Este Regulamento aplica-se em matéria civil e comercial – artigo 1º, nº 1. [...]
 
[...] no artº 26º do citado diploma que prevê a chamada competência convencional tácita, preceitua-se que, «para além dos casos em que a competência resulte de outras disposições do presente regulamento, é competente o tribunal de um Estado-Membro perante o qual o requerido compareça. Esta regra não é aplicável se a comparência tiver como único objectivo arguir a incompetência ou se existir outro tribunal com competência exclusiva por força do artigo 24º».
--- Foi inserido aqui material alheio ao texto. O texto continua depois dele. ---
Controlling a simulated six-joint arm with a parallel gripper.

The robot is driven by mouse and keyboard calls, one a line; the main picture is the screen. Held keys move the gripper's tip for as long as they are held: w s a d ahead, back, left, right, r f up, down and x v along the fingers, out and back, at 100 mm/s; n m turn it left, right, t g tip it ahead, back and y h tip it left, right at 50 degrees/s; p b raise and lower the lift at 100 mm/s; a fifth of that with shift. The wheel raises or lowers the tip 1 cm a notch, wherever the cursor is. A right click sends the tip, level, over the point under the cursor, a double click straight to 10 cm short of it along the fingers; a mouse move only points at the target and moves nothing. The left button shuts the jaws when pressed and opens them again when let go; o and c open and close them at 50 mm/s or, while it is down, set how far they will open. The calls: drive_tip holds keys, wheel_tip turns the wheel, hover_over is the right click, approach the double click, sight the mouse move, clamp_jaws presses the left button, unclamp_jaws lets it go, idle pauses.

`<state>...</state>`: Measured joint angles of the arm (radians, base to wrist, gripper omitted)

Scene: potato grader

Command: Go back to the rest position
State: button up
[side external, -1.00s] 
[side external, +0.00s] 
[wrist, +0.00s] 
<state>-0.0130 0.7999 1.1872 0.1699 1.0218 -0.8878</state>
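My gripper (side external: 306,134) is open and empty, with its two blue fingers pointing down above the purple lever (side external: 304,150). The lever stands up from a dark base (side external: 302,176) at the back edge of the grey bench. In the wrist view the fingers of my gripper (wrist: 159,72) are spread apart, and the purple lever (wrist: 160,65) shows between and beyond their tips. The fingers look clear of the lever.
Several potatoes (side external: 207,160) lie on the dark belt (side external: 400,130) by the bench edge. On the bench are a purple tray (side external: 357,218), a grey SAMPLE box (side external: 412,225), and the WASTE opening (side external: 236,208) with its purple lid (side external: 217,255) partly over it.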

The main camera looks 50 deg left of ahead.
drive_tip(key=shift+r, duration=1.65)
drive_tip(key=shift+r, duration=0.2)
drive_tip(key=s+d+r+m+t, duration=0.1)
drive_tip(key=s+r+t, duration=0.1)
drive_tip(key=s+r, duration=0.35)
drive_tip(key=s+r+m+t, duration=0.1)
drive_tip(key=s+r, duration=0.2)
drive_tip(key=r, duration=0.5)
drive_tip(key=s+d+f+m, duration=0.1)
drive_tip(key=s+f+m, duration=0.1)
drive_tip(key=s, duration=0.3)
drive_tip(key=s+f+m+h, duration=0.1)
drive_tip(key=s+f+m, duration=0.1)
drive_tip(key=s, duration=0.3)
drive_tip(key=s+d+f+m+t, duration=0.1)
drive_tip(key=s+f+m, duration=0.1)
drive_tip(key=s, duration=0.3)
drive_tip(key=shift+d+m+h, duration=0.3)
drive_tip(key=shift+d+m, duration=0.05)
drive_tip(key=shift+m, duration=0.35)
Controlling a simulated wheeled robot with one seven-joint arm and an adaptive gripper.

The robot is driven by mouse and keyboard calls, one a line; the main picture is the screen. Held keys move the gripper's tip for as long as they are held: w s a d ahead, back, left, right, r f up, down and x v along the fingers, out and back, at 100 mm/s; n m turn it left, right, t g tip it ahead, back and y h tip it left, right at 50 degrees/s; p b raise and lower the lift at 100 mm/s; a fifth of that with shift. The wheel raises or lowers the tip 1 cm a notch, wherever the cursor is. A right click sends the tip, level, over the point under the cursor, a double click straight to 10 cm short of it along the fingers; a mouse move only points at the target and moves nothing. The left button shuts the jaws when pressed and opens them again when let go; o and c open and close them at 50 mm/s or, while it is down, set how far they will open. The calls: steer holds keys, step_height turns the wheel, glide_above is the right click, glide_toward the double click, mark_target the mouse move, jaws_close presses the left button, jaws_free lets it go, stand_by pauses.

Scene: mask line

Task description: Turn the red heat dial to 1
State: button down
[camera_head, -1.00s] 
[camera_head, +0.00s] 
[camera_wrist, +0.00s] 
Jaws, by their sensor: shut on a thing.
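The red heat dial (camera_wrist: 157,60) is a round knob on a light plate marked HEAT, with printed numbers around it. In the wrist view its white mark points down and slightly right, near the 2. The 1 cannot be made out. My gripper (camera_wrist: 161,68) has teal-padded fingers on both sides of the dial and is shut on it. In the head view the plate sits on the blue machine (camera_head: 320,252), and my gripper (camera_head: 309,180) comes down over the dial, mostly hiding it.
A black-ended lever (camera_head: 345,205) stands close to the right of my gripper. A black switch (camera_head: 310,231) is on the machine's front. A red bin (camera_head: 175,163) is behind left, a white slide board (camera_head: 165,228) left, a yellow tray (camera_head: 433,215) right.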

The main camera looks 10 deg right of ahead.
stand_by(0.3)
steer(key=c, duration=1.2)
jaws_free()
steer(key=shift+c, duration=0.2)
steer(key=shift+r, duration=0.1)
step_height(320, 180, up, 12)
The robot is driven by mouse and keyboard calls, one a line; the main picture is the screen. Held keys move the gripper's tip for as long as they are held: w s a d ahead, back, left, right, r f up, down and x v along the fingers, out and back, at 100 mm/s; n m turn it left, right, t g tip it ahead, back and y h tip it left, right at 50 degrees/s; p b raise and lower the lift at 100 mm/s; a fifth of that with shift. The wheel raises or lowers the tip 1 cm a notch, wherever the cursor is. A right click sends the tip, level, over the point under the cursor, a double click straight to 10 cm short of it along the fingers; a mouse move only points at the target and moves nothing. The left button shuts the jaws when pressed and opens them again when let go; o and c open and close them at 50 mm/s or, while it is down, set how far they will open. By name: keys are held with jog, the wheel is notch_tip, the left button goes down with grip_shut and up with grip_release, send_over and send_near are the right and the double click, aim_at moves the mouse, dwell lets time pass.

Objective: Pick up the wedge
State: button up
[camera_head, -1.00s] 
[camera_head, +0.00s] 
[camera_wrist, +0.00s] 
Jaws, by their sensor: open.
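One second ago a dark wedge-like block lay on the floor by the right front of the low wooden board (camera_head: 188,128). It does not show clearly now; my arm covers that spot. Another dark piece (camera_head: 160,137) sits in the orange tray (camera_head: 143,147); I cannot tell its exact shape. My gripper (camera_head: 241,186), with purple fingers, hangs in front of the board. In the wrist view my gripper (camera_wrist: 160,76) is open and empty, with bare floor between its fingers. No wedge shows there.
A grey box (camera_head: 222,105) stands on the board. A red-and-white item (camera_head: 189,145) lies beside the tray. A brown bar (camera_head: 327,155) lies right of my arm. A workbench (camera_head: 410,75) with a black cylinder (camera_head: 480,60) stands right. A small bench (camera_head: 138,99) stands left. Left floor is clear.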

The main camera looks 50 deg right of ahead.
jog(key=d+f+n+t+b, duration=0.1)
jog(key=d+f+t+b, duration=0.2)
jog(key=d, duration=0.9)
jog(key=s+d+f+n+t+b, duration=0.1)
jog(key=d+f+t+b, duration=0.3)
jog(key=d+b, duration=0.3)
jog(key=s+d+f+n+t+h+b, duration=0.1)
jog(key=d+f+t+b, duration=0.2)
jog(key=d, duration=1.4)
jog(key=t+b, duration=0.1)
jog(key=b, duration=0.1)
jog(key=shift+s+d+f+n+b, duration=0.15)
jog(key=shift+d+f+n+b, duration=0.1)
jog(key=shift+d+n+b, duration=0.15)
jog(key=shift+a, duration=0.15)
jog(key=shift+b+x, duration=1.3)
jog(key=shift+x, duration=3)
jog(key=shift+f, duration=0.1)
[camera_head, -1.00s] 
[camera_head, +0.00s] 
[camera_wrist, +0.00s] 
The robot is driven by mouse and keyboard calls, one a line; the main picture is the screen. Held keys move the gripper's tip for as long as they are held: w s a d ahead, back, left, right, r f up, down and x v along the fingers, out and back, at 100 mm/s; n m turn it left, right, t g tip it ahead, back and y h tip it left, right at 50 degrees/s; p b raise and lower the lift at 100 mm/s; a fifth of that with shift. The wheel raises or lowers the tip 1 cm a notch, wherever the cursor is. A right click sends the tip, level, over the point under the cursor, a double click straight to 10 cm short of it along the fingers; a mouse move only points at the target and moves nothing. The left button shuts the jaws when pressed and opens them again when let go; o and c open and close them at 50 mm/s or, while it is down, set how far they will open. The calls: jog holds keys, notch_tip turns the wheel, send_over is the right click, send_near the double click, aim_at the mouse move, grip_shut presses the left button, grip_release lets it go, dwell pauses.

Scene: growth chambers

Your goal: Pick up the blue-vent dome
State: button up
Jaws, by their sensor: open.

Aqui, prevêem-se aquelas situações em que, apesar de uma acção ter sido instaurada no tribunal de um Estado-Membro para a qual, em princípio, não era competente, a comparência nele do demandado torna-o competente, a não ser que essa comparência se tenha destinado, exclusivamente, a arguir a incompetência.
 
Em tais situações, a competência do tribunal resulta de um acordo tácito «ocorrido no decurso da acção, ou seja, tudo se passa como se o réu, em acordo com o autor, tivesse aceitado tal competência (que assim fica determinada)». Acórdão da Relação de Coimbra, de 28.9.2010, in www.dgsi.pt.

Mas, como refere Luís de Lima Pinheiro, a jurisprudência comunitária (Tribunal de Justiça das Comunidades) vem entendendo que a comparência do réu não fundamenta a competência do tribunal se o mesmo, além de contestar a competência, apresentar a sua defesa quanto ao mérito da causa. Ponto é que essa contestação da competência seja prévia a toda a defesa de mérito ou, quando menos, tenha lugar o mais tardar até ao momento da tomada de posição considerada pelo direito processual do foro como o primeiro acto de defesa formulado no processo. Direito Internacional Privado, Volume III, pág. 147.

No mesmo sentido, salienta Sofia Henriques que «a excepção de incompetência e a defesa quanto ao fundo que a mesma acompanha devem ser apresentadas, o mais tardar, ao mesmo tempo que as excepções dilatórias. (…). Assim, sempre que o demandado compareça e se defenda não apenas com a excepção de incompetência, mas apresente também a sua defesa quanto ao fundo, tal afasta a prorrogação tácita de competência. (…) Na verdade, se assim não fosse, poderia o demandado ver coarctada a sua defesa, por ficar impedido de deduzir ulteriormente a sua defesa quanto ao fundo da questão, face ao princípio da preclusão ou concentração, em vigor em vários países da União Europeia». Os Pactos de Jurisdição no Regulamento (CE), nº 44 de 2001, pág. 98 e 102.

No caso, os dois réus contestantes, como se referiu, contestaram por excepção (ilegitimidade) e por impugnação, mas não arguiram a incompetência internacional do Tribunal Judicial de Braga.

A autora apresentou réplica, na qual contestou a excepção de ilegitimidade invocada concluindo pela sua improcedência. 

Só após os articulados, a Sra. Juiz oficiosamente decidiu suscitar a questão da incompetência internacional, ouvindo as partes.

A contestação da competência, como referem os citados autores, não foi prévia a toda a defesa de mérito, nem teve lugar “o mais tardar até ao momento da tomada de posição considerada pelo direito processual do foro como o primeiro acto de defesa formulado no processo”. Ao contrário nem sequer foi apresentada pelos réus.

Deste modo, a descrita intervenção dos réus / apelados (aliás assumindo residirem na Póvoa de Lanhoso) no processo deve ser considerada como tácita aceitação da competência da Instância Local Cível de Braga, Comarca de Braga, por força do disposto no citado artigo 26º do Regulamento (CE) nº 1251/2012. Neste sentido acórdão de 11.09.2014 no processo nº C-112/13 do Tribunal de Justiça o qual se pronuncia sobre o artº 24 da Regulamento 44/2001 cuja redacção corresponde ao actual artº 27º supracitado, entre outros."